Le concours Menuhin est une affaire de jeunes gens. Son directeur artistique, Gordon Back, n’oubliera jamais l’excitation dans la salle en 1995, quand il a accompagné Julia Fischer durant le Concerto en si mineur de Saint-Saëns : « C’était un incroyable talent, une artiste déjà accomplie à l’âge de 13 ans. C’était enthousiasmant de jouer avec elle, et pourtant j’ai accompagné cette œuvre dans le cadre du concours Menuhin un million de fois ».

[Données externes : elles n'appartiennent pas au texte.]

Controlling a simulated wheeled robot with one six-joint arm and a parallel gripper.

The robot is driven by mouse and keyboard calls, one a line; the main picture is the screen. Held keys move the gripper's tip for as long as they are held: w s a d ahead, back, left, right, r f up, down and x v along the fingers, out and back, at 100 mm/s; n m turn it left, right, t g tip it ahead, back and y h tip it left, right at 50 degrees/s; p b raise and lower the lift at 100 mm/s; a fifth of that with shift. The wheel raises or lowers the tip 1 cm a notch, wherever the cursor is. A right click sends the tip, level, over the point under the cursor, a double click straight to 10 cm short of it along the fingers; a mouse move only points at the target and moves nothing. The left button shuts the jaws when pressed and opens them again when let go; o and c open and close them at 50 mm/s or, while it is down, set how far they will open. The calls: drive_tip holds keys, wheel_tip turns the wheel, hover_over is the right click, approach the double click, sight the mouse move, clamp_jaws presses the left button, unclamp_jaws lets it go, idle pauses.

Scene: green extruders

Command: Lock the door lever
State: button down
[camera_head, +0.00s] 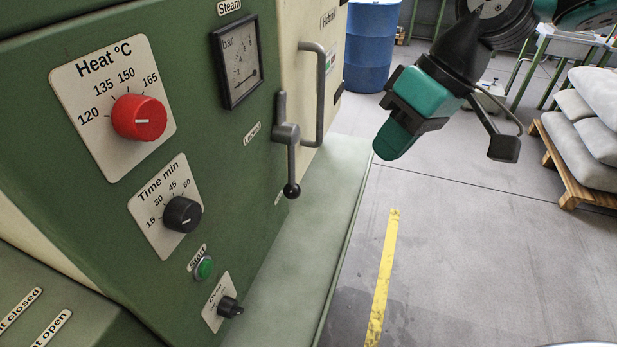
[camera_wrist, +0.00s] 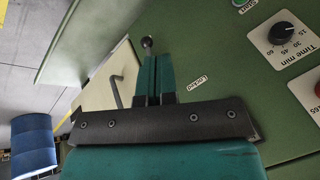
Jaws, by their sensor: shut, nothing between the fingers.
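The door lever (camera_head: 287,135) is a grey hub with a rod hanging down to a black ball. A "Locked" label (camera_head: 252,133) is left of the hub, and a partly hidden label (camera_head: 278,198) is beside the ball. In the wrist view the ball (camera_wrist: 147,43) shows just beyond my fingertips, while the rest of the lever is mostly hidden behind the fingers. My teal gripper (camera_head: 388,150) is right of the lever, out from the door and apart from it in the head view. Its fingers (camera_wrist: 157,60) are together and empty.
A fixed grab handle (camera_head: 318,95) stands out from the cream panel behind the lever. The green machine front (camera_head: 230,180) carries knobs and a gauge (camera_head: 237,62). A green ledge (camera_head: 300,250) runs below. A blue barrel (camera_head: 370,50) and a pallet of sacks (camera_head: 590,120) stand farther off.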

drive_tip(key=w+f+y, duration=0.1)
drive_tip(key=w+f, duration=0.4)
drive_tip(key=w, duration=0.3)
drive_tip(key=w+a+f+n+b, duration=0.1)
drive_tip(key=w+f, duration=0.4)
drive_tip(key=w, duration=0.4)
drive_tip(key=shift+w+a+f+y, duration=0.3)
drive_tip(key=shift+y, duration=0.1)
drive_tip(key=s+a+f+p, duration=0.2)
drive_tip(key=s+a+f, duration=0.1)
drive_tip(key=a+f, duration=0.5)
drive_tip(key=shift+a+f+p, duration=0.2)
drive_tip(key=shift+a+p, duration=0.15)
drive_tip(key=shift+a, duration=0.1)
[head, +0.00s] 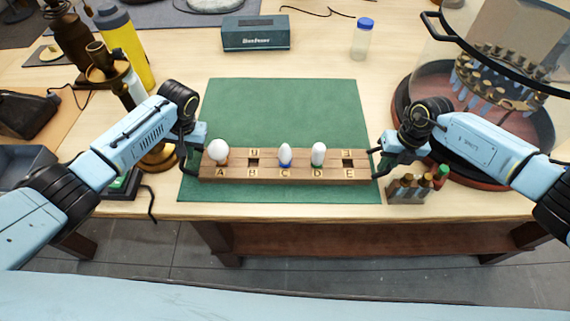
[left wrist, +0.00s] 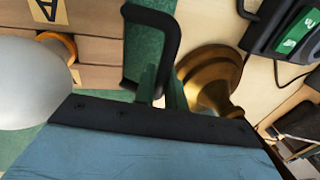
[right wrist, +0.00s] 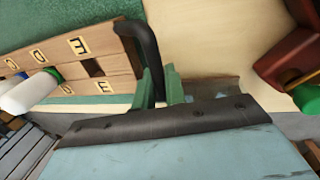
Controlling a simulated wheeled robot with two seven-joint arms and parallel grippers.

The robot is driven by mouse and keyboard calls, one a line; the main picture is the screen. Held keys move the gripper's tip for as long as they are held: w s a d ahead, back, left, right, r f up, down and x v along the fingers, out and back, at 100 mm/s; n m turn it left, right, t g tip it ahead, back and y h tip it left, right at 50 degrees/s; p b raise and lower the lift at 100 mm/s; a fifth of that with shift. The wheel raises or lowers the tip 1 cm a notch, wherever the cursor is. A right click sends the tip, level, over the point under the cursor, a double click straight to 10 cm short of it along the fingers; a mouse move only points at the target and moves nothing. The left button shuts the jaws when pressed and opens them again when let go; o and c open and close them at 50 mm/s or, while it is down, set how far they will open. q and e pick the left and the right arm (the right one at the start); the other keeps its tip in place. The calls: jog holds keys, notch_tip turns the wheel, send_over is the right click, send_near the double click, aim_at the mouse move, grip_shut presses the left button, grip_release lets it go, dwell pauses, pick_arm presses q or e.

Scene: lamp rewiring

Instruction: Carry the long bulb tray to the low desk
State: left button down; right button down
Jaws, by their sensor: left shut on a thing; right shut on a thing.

Back se souvient bien de Yehudi Menuhin : leur collaboration remonte aux années 1970, il était accompagnateur durant les master classes du maître (il a aussi accompagné d’autres géants de l’époque comme Nathan Milstein, Josef Suk, Aaron Rosand). « Menuhin n’appréciait pas vraiment les concours, » dit-il. « C’était pour lui plutôt un moyen de découvrir les talents du futur, mais quelqu’un qui gagne à 15 ans ne sera pas nécessairement le meilleur interprète à l’âge de 22 ans. L’enjeu n’est pas tant de découvrir un gagnant - ce que cherchent la plupart des concours - mais bien plutôt de trouver et d’aider un large éventail de talents. » Nikolaj Znaider, rappelle-t-il, avait remporté le 5e prix en 1991, ce qui ne l’a pas empêché de faire par la suite une très belle carrière. Et tout ne tourne pas autour de la carrière de soliste : Corina Belcea est une ancienne lauréate, tout comme le konzertmeister des Berliner Philharmoniker Daishin Kashimoto.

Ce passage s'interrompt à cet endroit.